A questionnaire was circulated to all Directors covering all aspects of the Board’s performance, with the results being amalgamated and circulated by the Chairman. The Chairman then undertook an informal discussion with each member of the Board, reviewing performance and addressing any concerns they had relating to their performance, the Board’s performance and the composition of the Board and its Committees. The results of the evaluation were reported to the Board in December 2009 and actions have been taken to implement the findings.
In addition to this review, the Non-Executive Directors held one meeting last year without the Chairman being present, during which his performance was reviewed. They also held two meetings with the Chairman present at which the performance of the Executive Directors was discussed.
The evaluation produced areas for consideration and changes were implemented as appropriate. Overall, the evaluation process in 2009 confirmed that the Board and its principal Committees had functioned efficiently during the year and that all the Directors continue to contribute effectively and with proper commitment to their roles, including time commitments.
Conflict of interest
The Company’s Articles of Association permit the Board to consider and, if it sees fit, to authorise situations where a Director has an interest that conflicts, or may possibly conflict, with the interests of the Company (‘Situational Conflicts’). The Board has a formal system in place for Directors to declare Situational Conflicts to be considered for authorisation by those Directors who have no interest in the matter being considered. In deciding whether to authorise a Situational Conflict, the non-conflicted Directors are required to act in the way they consider would be most likely to promote the success of the Company, and they may impose limits or conditions when giving authorisation or subsequently if they think this is appropriate. The Board believes that the systems it has in place for reporting and considering Situational Conflicts continue to operate effectively.
Director's indemnity
As permitted by the Articles of Association, the Directors have the benefit of an indemnity which is a qualifying third-party indemnity provision as defined by Section 234 of the Companies Act 2006. The indemnity was in force throughout the last financial year and is currently in force. The Company also purchased and maintained throughout the financial year Directors’ and Officers’ liability insurance in respect of itself and its Directors. No indemnity is provided for the Company’s auditors.

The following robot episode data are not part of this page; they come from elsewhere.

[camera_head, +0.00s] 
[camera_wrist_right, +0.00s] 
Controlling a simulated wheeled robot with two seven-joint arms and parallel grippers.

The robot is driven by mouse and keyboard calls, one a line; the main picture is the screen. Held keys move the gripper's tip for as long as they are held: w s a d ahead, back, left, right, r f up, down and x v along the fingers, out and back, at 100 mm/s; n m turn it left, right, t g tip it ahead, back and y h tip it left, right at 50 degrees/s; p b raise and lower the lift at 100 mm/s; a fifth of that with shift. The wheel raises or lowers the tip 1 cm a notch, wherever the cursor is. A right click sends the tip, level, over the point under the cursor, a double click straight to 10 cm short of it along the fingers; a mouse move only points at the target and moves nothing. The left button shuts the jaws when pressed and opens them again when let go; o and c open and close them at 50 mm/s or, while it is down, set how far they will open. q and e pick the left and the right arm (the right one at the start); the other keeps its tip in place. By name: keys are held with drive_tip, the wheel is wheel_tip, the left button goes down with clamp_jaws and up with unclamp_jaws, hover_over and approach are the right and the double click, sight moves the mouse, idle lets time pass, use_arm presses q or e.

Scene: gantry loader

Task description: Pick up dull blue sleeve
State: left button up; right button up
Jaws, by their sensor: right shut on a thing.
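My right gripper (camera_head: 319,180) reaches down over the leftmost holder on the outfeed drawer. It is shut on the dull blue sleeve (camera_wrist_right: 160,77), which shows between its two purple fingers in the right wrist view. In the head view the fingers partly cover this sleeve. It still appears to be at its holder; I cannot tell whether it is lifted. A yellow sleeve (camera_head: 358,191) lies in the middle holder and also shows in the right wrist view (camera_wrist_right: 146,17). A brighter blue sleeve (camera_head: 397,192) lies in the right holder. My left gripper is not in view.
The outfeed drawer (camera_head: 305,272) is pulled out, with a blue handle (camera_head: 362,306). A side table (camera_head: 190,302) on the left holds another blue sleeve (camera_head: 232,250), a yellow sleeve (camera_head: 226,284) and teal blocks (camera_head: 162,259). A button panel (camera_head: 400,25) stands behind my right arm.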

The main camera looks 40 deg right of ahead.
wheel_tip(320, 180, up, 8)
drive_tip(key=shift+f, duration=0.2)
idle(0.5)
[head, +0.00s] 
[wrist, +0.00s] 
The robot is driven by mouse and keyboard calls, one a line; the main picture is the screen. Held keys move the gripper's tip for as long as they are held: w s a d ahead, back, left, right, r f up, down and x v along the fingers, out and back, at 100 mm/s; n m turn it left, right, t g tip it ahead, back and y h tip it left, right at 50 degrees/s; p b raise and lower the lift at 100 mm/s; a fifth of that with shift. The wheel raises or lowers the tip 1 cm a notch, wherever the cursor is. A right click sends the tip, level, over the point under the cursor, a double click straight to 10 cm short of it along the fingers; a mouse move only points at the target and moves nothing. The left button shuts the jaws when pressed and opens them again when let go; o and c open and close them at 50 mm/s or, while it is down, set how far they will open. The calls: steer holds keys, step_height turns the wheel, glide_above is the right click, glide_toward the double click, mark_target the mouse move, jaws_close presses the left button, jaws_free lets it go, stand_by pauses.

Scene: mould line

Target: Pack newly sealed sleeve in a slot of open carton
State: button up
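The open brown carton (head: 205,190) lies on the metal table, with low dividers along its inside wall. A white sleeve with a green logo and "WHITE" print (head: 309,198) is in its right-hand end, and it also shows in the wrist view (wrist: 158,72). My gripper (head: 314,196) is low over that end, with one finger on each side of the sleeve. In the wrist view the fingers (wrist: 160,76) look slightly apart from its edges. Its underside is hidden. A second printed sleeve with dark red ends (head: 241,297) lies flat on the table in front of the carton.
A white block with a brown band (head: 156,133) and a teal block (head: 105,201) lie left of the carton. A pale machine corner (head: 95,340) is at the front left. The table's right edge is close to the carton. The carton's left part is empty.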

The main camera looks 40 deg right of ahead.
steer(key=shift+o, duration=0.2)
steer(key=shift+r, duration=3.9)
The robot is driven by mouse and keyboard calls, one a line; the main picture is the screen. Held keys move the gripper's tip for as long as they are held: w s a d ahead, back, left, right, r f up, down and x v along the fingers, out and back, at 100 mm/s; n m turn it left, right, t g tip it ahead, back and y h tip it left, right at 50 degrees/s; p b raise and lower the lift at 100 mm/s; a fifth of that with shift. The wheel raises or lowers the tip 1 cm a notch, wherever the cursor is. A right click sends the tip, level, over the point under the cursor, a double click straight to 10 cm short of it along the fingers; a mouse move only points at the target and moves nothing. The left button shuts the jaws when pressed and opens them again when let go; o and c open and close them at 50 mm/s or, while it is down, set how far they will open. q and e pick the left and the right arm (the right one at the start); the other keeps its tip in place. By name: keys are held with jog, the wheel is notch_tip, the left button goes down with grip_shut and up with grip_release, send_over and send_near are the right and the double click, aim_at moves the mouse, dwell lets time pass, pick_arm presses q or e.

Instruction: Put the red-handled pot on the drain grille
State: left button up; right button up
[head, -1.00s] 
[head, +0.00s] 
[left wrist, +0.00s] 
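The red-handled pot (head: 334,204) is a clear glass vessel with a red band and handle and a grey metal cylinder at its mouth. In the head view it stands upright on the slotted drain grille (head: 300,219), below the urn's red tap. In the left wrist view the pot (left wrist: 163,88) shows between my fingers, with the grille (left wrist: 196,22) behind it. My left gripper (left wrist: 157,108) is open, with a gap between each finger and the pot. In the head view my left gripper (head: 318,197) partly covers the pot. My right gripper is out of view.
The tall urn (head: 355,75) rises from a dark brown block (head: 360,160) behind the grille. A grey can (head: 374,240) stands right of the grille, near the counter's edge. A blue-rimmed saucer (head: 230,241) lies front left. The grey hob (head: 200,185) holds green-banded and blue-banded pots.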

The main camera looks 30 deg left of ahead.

Communication with shareholders
The Board has developed a comprehensive programme to ensure that effective communication with shareholders, analysts and the financial press is maintained throughout the year. Through its annual and interim reports, results and other announcements and the dissemination of information via the Group’s website at www.johnmenziesplc.com, the Board seeks to present its strategy and performance in an objective and balanced manner.
Shareholders attending the AGM are invited to ask questions during the Meeting and also to meet the Directors after the formal business of the Meeting has concluded. The Chairmen of the Board Committees are also available to answer questions from any shareholder at the Meeting. Full details of proxy votes cast on each resolution are made available to shareholders at the Meeting and, in keeping with best practice, are made available on the Company’s website after the Meeting.
The Board receives reports at each of its meetings on any meetings held with shareholders or analysts. The Chairman and Senior Independent Director are also available for contact with shareholders at any time.